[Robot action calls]
◆ ◆ ◆

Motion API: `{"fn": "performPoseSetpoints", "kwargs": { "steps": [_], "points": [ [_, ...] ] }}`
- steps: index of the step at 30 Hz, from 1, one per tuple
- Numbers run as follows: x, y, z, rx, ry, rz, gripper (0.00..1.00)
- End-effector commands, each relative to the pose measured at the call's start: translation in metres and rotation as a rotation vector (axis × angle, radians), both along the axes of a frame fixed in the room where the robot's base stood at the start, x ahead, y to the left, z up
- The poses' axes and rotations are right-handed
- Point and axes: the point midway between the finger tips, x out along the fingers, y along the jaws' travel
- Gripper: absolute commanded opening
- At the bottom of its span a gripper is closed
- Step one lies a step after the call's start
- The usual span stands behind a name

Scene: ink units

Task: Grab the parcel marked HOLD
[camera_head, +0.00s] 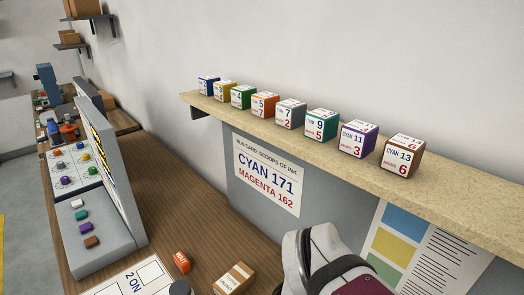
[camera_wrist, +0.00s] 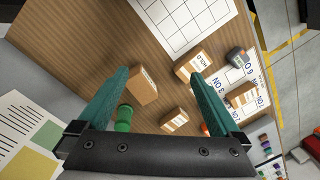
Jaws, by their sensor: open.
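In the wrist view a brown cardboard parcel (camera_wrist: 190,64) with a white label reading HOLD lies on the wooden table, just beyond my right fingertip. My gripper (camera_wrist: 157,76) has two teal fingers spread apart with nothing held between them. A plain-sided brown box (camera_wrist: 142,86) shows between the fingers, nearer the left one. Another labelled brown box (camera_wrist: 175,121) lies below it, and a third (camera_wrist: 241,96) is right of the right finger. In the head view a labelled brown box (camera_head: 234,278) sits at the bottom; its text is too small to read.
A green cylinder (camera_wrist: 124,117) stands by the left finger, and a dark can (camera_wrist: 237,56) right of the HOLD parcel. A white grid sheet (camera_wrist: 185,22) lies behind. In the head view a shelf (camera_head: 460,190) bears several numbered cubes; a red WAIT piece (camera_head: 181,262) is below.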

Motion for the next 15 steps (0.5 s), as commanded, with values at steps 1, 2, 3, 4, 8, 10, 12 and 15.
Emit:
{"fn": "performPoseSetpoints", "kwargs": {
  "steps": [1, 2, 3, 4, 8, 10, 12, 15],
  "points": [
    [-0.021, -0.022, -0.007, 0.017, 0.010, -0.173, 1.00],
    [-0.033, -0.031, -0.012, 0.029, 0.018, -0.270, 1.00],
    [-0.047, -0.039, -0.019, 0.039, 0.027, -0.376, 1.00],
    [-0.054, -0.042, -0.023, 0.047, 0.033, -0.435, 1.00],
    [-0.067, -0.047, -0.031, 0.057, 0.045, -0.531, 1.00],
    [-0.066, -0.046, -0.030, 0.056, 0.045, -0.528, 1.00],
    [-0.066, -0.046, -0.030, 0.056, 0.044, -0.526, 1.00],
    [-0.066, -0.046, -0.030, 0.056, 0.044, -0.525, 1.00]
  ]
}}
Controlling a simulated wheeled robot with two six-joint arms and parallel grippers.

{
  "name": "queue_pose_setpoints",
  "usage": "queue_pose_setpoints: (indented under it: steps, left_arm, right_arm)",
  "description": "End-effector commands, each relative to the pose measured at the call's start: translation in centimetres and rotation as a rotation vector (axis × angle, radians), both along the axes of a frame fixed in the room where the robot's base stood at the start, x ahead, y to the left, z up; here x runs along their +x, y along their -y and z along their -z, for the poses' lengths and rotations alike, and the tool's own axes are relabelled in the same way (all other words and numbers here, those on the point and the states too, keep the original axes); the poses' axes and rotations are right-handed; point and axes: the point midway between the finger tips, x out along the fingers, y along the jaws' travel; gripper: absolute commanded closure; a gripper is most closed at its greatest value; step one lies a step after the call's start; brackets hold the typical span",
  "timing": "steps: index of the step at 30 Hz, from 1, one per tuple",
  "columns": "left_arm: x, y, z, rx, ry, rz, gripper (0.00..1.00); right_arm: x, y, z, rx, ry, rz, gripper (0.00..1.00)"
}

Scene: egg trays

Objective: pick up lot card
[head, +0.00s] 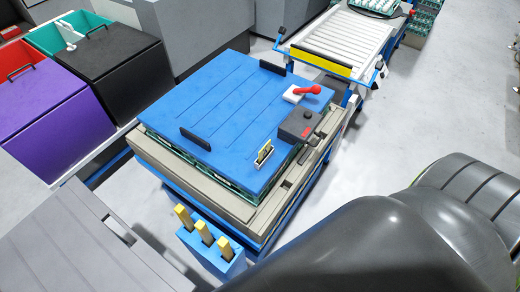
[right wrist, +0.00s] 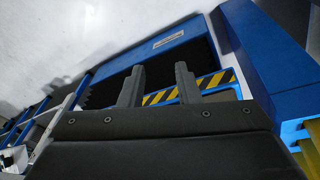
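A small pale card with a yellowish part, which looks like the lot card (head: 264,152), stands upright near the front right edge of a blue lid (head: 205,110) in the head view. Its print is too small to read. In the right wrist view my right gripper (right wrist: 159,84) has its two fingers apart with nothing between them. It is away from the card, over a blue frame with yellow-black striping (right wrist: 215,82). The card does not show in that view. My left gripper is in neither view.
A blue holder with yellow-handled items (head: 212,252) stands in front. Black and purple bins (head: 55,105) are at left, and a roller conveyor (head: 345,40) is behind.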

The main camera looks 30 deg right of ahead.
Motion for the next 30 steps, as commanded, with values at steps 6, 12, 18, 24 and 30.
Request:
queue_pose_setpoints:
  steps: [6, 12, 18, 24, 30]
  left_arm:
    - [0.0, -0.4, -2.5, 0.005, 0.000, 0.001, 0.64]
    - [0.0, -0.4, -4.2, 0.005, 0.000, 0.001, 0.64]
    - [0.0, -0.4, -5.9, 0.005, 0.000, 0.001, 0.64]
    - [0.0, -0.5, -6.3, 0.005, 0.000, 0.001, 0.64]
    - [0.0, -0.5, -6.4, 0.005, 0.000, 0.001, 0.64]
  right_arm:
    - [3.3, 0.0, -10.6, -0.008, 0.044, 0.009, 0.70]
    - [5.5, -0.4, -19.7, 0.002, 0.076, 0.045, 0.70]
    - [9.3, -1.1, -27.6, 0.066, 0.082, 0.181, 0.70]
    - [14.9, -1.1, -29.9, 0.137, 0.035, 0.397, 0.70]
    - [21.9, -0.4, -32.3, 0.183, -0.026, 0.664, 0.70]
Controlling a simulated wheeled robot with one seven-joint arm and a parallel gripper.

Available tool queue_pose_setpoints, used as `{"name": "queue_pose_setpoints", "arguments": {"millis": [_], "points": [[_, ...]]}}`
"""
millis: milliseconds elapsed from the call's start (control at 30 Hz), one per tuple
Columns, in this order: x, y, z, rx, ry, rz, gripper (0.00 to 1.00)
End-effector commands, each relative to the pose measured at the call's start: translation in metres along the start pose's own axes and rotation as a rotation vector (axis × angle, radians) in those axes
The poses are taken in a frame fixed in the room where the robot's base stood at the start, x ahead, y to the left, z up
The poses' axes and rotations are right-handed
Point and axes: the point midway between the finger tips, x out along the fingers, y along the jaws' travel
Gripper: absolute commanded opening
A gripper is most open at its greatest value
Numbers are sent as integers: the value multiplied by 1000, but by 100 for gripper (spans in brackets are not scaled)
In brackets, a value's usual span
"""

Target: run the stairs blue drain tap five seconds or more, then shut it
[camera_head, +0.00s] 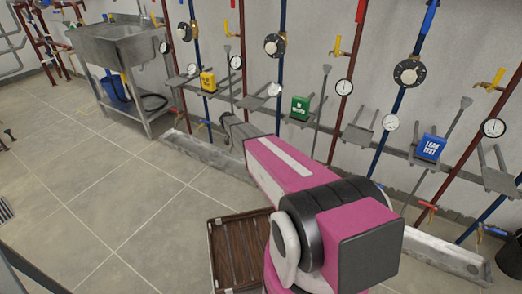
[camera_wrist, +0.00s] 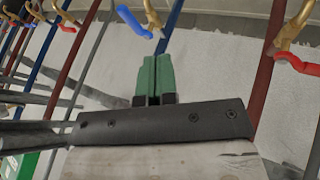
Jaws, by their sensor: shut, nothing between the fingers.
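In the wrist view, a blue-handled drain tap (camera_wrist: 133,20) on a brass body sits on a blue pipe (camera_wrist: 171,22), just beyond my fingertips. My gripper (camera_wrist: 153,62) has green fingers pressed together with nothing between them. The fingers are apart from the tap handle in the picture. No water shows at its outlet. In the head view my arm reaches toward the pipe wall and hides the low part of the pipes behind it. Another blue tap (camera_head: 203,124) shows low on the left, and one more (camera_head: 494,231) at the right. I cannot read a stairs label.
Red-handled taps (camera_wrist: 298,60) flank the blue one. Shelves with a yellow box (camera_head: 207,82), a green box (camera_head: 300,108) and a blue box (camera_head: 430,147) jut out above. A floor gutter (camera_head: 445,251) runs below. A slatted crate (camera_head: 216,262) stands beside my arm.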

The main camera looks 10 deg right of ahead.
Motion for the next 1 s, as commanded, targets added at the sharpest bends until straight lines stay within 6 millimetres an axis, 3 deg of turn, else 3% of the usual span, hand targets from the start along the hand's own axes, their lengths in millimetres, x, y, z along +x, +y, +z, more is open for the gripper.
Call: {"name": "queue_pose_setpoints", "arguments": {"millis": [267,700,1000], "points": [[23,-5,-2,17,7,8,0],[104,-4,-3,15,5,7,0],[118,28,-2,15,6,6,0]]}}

◆ ◆ ◆

§ WORK TO COMPLETE
Without the pictures, write out every entry precisely as it appears.

§ WRITTEN ANSWER
Motion API: `{"fn": "performPoseSetpoints", "kwargs": { "steps": [_], "points": [ [_, ...] ] }}`
- steps: index of the step at 30 Hz, from 1, one per tuple
- Numbers run as follows: x, y, z, rx, ry, rz, gripper (0.00..1.00)
- End-effector commands, each relative to the pose measured at the call's start: translation in metres and rotation as a rotation vector (axis × angle, radians), both along the axes of a frame fixed in the room where the robot's base stood at the start, x ahead, y to the left, z up
- The poses' axes and rotations are right-handed
- Point and axes: the point midway between the finger tips, x out along the fingers, y along the jaws' travel
- Gripper: absolute commanded opening
- At the bottom of its span a gripper is closed
- Step one lies a step after the call's start
- The usual span stands behind a name

Scene: ink units

Task: Grab the parcel marked HOLD
[camera_head, +0.00s] 
[camera_wrist, +0.00s] 
Jaws, by their sensor: open.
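In the wrist view a brown cardboard parcel (camera_wrist: 190,64) with a white label reading HOLD lies on the wooden table, just beyond my right fingertip. My gripper (camera_wrist: 157,76) has two teal fingers spread apart with nothing held between them. A plain-sided brown box (camera_wrist: 142,86) shows between the fingers, nearer the left one. Another labelled brown box (camera_wrist: 175,121) lies below it, and a third (camera_wrist: 241,96) is right of the right finger. In the head view a labelled brown box (camera_head: 234,278) sits at the bottom; its text is too small to read.
A green cylinder (camera_wrist: 124,117) stands by the left finger, and a dark can (camera_wrist: 237,56) right of the HOLD parcel. A white grid sheet (camera_wrist: 185,22) lies behind. In the head view a shelf (camera_head: 460,190) bears several numbered cubes; a red WAIT piece (camera_head: 181,262) is below.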

Motion for the next 15 steps (0.5 s), as commanded, with values at steps 1, 2, 3, 4, 8, 10, 12 and 15.
Emit:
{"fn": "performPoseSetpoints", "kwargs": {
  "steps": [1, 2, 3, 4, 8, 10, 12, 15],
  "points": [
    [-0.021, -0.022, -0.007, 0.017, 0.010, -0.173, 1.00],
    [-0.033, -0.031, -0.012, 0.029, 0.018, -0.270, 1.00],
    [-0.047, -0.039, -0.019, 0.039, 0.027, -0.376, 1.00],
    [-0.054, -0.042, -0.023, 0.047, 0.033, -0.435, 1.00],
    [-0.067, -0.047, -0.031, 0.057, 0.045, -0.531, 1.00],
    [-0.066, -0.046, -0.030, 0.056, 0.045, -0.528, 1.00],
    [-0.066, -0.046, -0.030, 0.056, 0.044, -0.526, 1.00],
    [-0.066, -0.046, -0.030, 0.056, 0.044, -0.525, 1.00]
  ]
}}
Controlling a simulated wheeled robot with two six-joint arms and parallel grippers.

{
  "name": "queue_pose_setpoints",
  "usage": "queue_pose_setpoints: (indented under it: steps, left_arm, right_arm)",
  "description": "End-effector commands, each relative to the pose measured at the call's start: translation in centimetres and rotation as a rotation vector (axis × angle, radians), both along the axes of a frame fixed in the room where the robot's base stood at the start, x ahead, y to the left, z up; here x runs along their +x, y along their -y and z along their -z, for the poses' lengths and rotations alike, and the tool's own axes are relabelled in the same way (all other words and numbers here, those on the point and the states too, keep the original axes); the poses' axes and rotations are right-handed; point and axes: the point midway between the finger tips, x out along the fingers, y along the jaws' travel; gripper: absolute commanded closure; a gripper is most closed at its greatest value; step one lies a step after the call's start; brackets hold the typical span",
  "timing": "steps: index of the step at 30 Hz, from 1, one per tuple",
  "columns": "left_arm: x, y, z, rx, ry, rz, gripper (0.00..1.00); right_arm: x, y, z, rx, ry, rz, gripper (0.00..1.00)"
}

Scene: egg trays

Objective: pick up lot card
[head, +0.00s] 
[right wrist, +0.00s] 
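A small pale card with a yellowish part, which looks like the lot card (head: 264,152), stands upright near the front right edge of a blue lid (head: 205,110) in the head view. Its print is too small to read. In the right wrist view my right gripper (right wrist: 159,84) has its two fingers apart with nothing between them. It is away from the card, over a blue frame with yellow-black striping (right wrist: 215,82). The card does not show in that view. My left gripper is in neither view.
A blue holder with yellow-handled items (head: 212,252) stands in front. Black and purple bins (head: 55,105) are at left, and a roller conveyor (head: 345,40) is behind.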

The main camera looks 30 deg right of ahead.
Motion for the next 30 steps, as commanded, with values at steps 6, 12, 18, 24 and 30.
Request:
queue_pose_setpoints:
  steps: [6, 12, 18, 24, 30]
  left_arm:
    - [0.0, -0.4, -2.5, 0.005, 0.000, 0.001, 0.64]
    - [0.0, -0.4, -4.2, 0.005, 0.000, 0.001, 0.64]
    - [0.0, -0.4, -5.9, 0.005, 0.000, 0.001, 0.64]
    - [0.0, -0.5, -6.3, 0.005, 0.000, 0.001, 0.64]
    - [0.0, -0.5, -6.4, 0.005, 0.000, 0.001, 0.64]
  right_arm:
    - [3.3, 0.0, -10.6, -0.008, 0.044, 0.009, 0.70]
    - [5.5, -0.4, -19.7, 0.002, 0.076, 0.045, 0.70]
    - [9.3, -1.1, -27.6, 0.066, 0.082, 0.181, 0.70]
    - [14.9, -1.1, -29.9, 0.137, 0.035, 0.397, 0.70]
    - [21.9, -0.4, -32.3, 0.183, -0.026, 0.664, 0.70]
Controlling a simulated wheeled robot with one seven-joint arm and a parallel gripper.

Available tool queue_pose_setpoints, used as `{"name": "queue_pose_setpoints", "arguments": {"millis": [_], "points": [[_, ...]]}}`
"""
millis: milliseconds elapsed from the call's start (control at 30 Hz), one per tuple
Columns, in this order: x, y, z, rx, ry, rz, gripper (0.00 to 1.00)
End-effector commands, each relative to the pose measured at the call's start: translation in metres along the start pose's own axes and rotation as a rotation vector (axis × angle, radians) in those axes
The poses are taken in a frame fixed in the room where the robot's base stood at the start, x ahead, y to the left, z up
The poses' axes and rotations are right-handed
Point and axes: the point midway between the finger tips, x out along the fingers, y along the jaws' travel
Gripper: absolute commanded opening
A gripper is most open at its greatest value
Numbers are sent as integers: the value multiplied by 1000, but by 100 for gripper (spans in brackets are not scaled)
In brackets, a value's usual span
"""

Target: run the stairs blue drain tap five seconds or more, then shut it
[camera_head, +0.00s] 
[camera_wrist, +0.00s] 
Jaws, by their sensor: shut, nothing between the fingers.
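In the wrist view, a blue-handled drain tap (camera_wrist: 133,20) on a brass body sits on a blue pipe (camera_wrist: 171,22), just beyond my fingertips. My gripper (camera_wrist: 153,62) has green fingers pressed together with nothing between them. The fingers are apart from the tap handle in the picture. No water shows at its outlet. In the head view my arm reaches toward the pipe wall and hides the low part of the pipes behind it. Another blue tap (camera_head: 203,124) shows low on the left, and one more (camera_head: 494,231) at the right. I cannot read a stairs label.
Red-handled taps (camera_wrist: 298,60) flank the blue one. Shelves with a yellow box (camera_head: 207,82), a green box (camera_head: 300,108) and a blue box (camera_head: 430,147) jut out above. A floor gutter (camera_head: 445,251) runs below. A slatted crate (camera_head: 216,262) stands beside my arm.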

The main camera looks 10 deg right of ahead.
Motion for the next 1 s, as commanded, targets added at the sharpest bends until straight lines stay within 6 millimetres an axis, 3 deg of turn, else 3% of the usual span, hand targets from the start along the hand's own axes, their lengths in millimetres, x, y, z along +x, +y, +z, more is open for the gripper.
Call: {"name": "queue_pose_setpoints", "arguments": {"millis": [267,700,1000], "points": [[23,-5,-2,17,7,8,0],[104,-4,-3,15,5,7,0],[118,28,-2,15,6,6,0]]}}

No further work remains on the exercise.